I first met Queen Elizabeth II in Washington, D.C., in May 2007. The occasion was a garden party at the British ambassador’s residence, and it was a warm and cloudless day. Some seven hundred Washingtonians turned out—the men in their best suits, many of the women wearing hats.

Highly efficient military men organized us into lanes about thirty feet apart. As the appointed hour approached, the sovereign’s flag was raised to indicate that Her Majesty was on the premises. The Queen, then eighty-one, and her husband, Prince Philip, came out onto the terrace and passed between two Grenadier Guards in scarlet tunics and bearskin hats. After the regimental band of the Coldstream Guards struck up “God Save the Queen,” the royal couple walked down a short flight of steps.

My husband, Stephen, and I happened to be in the lane where Philip was making his way on his own, while Elizabeth II was on the other side.
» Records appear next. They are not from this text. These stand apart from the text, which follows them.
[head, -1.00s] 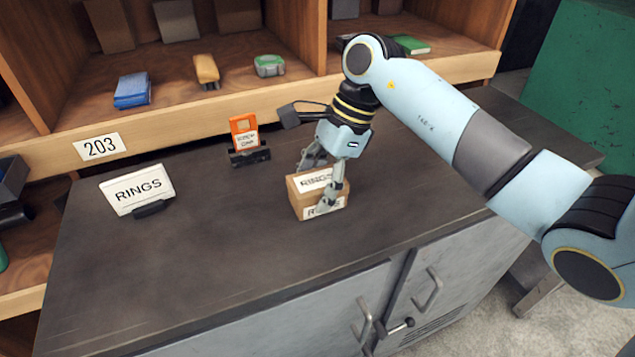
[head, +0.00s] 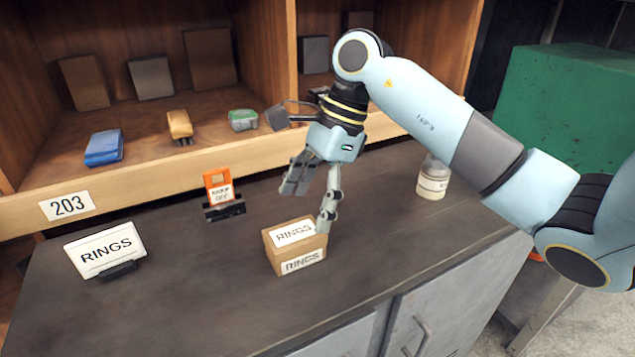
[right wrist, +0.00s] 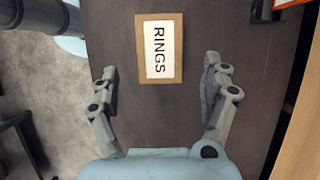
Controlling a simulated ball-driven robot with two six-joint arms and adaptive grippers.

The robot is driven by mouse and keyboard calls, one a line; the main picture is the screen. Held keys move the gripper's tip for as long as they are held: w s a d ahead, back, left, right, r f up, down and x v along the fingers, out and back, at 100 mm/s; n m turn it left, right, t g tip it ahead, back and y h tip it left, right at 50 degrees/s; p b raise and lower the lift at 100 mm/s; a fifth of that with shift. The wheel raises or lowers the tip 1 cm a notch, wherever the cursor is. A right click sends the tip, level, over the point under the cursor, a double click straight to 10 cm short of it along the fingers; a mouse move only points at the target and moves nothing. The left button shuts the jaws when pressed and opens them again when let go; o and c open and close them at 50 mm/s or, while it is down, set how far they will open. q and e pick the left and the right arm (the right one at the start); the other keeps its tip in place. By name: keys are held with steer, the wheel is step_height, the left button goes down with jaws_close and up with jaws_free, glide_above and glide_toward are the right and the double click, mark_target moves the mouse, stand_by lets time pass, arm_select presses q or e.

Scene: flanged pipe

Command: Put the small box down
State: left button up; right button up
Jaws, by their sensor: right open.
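The small box (head: 283,262) is brown cardboard with white RINGS labels on its top and front. It sits upright on the dark worktop (head: 190,300). My right gripper (head: 308,208) is open and empty, just above and behind the box, with one finger in front of or close by its right edge. In the right wrist view, the box (right wrist: 174,48) lies ahead of the open right gripper (right wrist: 160,80), between the lines of its fingers and apart from both. My left gripper is not in view.
A white RINGS sign (head: 104,250) stands at the left of the worktop, and an orange sign (head: 219,190) stands in a black holder behind. A pale labelled jar (head: 433,180) stands at the back right. The shelf edge (head: 150,190) borders the back. The front left worktop is clear.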

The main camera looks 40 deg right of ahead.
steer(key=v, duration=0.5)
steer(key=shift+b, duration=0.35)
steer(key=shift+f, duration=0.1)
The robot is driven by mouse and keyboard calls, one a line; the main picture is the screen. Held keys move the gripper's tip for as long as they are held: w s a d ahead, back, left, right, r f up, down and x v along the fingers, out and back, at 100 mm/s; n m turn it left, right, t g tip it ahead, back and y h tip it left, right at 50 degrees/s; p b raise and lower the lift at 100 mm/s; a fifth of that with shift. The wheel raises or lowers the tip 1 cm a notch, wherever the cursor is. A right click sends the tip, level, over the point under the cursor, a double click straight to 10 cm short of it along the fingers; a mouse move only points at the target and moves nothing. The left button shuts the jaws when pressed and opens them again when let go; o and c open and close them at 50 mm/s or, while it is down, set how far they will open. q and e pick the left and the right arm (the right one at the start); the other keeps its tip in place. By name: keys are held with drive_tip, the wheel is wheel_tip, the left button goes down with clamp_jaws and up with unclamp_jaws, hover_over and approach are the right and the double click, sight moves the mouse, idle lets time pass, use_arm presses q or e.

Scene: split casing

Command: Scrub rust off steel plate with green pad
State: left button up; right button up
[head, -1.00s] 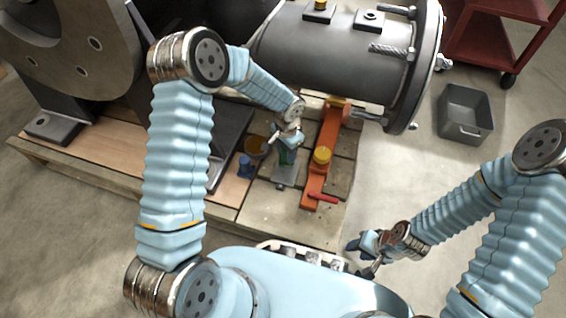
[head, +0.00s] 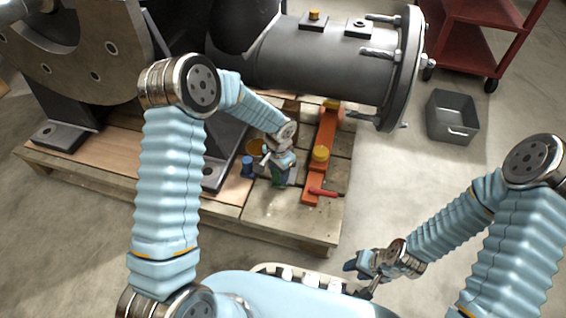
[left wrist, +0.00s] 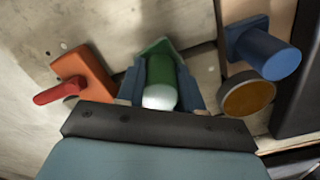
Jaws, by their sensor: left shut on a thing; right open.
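The green pad (left wrist: 158,72) has a rounded green grip with a pale end. It sits between the blue fingers of my left gripper (left wrist: 160,85), which is shut on it. In the head view my left gripper (head: 279,176) points down over the pallet, with a bit of the green pad (head: 279,182) showing below it. The grey steel plate (head: 293,172) is mostly hidden under the gripper; its rust and any contact with the pad cannot be made out. My right gripper (head: 360,278) is open and empty, low over the floor, off the pallet.
Grey casings stand behind. A grey bin (head: 452,116) is on the floor.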

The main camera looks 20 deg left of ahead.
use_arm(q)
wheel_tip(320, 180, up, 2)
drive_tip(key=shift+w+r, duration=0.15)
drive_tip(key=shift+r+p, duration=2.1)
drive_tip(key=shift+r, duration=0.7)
The Queen disappeared into the distance of the gardens, but we stayed in place, and eventually she doubled back along our lane toward the residence. The British ambassador, Sir David Manning, was making introductions to every twelfth person or so. He signaled that he would be stopping in front of us as he whispered into her ear. He presented me, and Elizabeth II extended her white-gloved hand, while I said, according to protocol, “How do you do, Your Majesty?” Next came my husband, and the Queen said she understood that he edited a Washington newspaper. Like her husband, she is not enamored of the press—she has not granted an interview during her sixty-year reign—but she didn’t let on.